**RECORDS TO USE:**
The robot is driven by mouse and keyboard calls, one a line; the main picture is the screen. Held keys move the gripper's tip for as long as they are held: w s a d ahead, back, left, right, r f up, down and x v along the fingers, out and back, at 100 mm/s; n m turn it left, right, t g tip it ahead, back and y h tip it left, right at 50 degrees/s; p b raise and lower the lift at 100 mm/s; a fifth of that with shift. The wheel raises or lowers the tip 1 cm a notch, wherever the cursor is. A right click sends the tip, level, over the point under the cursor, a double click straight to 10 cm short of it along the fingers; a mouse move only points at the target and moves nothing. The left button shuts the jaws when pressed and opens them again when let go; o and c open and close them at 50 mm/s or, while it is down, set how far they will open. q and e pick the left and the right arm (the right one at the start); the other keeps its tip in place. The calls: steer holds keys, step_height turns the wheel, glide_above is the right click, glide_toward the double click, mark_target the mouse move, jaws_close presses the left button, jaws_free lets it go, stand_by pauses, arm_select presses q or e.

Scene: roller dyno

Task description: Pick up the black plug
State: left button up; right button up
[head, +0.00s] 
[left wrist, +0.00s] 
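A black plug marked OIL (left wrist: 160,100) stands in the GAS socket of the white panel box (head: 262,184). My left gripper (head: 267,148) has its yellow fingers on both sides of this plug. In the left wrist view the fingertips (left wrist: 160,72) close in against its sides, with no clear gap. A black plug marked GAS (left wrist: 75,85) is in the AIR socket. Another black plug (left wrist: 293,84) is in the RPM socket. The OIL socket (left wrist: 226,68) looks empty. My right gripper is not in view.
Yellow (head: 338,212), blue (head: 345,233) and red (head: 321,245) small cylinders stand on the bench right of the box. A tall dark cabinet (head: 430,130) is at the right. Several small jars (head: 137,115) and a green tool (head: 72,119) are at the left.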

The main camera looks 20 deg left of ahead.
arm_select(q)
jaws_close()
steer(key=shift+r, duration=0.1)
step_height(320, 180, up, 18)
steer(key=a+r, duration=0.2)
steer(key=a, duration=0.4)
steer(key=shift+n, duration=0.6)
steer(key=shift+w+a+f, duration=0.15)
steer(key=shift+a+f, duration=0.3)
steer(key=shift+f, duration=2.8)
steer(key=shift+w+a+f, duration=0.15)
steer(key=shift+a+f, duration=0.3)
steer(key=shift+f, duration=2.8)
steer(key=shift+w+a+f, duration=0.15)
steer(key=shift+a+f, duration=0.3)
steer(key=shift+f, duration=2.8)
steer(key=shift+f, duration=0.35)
---
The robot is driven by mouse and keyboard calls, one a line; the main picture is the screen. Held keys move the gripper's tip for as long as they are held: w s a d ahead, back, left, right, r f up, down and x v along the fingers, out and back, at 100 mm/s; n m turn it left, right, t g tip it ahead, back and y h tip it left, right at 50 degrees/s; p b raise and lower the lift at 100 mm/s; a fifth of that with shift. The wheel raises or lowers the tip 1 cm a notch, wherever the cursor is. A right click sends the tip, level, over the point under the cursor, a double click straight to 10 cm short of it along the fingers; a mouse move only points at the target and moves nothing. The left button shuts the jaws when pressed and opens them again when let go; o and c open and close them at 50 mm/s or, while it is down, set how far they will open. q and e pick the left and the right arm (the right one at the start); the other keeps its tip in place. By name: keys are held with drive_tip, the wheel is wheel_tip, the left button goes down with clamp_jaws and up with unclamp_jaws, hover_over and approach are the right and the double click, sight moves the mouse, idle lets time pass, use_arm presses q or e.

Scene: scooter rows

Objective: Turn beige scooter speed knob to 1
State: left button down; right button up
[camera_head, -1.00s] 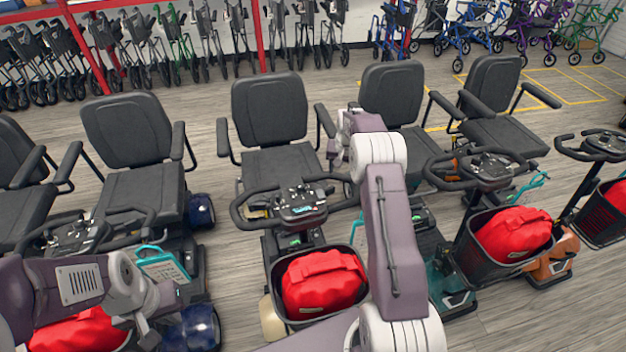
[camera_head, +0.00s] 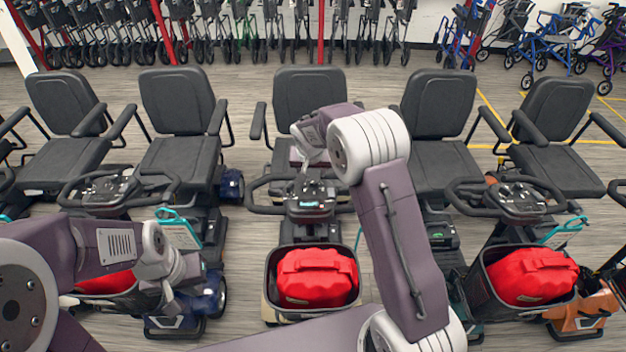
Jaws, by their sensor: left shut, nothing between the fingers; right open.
* * *
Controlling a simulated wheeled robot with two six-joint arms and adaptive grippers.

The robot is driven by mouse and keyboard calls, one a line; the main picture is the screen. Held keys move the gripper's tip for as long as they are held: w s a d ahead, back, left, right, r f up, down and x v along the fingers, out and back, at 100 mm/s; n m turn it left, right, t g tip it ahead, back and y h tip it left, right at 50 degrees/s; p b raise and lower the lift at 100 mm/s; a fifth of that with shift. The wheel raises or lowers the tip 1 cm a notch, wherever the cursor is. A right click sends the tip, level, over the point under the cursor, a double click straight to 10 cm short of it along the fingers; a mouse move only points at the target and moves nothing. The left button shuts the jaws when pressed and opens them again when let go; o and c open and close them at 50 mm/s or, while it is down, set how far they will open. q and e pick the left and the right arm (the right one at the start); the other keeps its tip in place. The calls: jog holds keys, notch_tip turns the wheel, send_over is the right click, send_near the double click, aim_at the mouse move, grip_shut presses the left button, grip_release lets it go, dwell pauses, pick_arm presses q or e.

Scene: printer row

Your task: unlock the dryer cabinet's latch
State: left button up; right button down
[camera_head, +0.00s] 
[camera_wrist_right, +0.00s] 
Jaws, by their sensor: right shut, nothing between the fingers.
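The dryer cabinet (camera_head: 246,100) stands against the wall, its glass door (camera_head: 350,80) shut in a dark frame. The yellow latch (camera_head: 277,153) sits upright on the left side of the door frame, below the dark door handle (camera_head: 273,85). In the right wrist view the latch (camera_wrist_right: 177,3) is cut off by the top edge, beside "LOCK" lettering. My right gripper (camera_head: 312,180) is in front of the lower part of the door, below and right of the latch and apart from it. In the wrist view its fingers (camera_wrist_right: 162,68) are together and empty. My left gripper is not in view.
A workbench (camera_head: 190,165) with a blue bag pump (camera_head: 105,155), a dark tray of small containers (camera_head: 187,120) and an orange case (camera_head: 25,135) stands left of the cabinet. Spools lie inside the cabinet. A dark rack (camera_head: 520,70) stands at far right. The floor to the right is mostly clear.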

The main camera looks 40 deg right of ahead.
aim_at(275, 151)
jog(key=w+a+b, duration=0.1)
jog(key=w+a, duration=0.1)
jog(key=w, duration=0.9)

**TASK STATEMENT:**
Give the count of lines containing "Scene", with no added text.

**ANSWER:**
3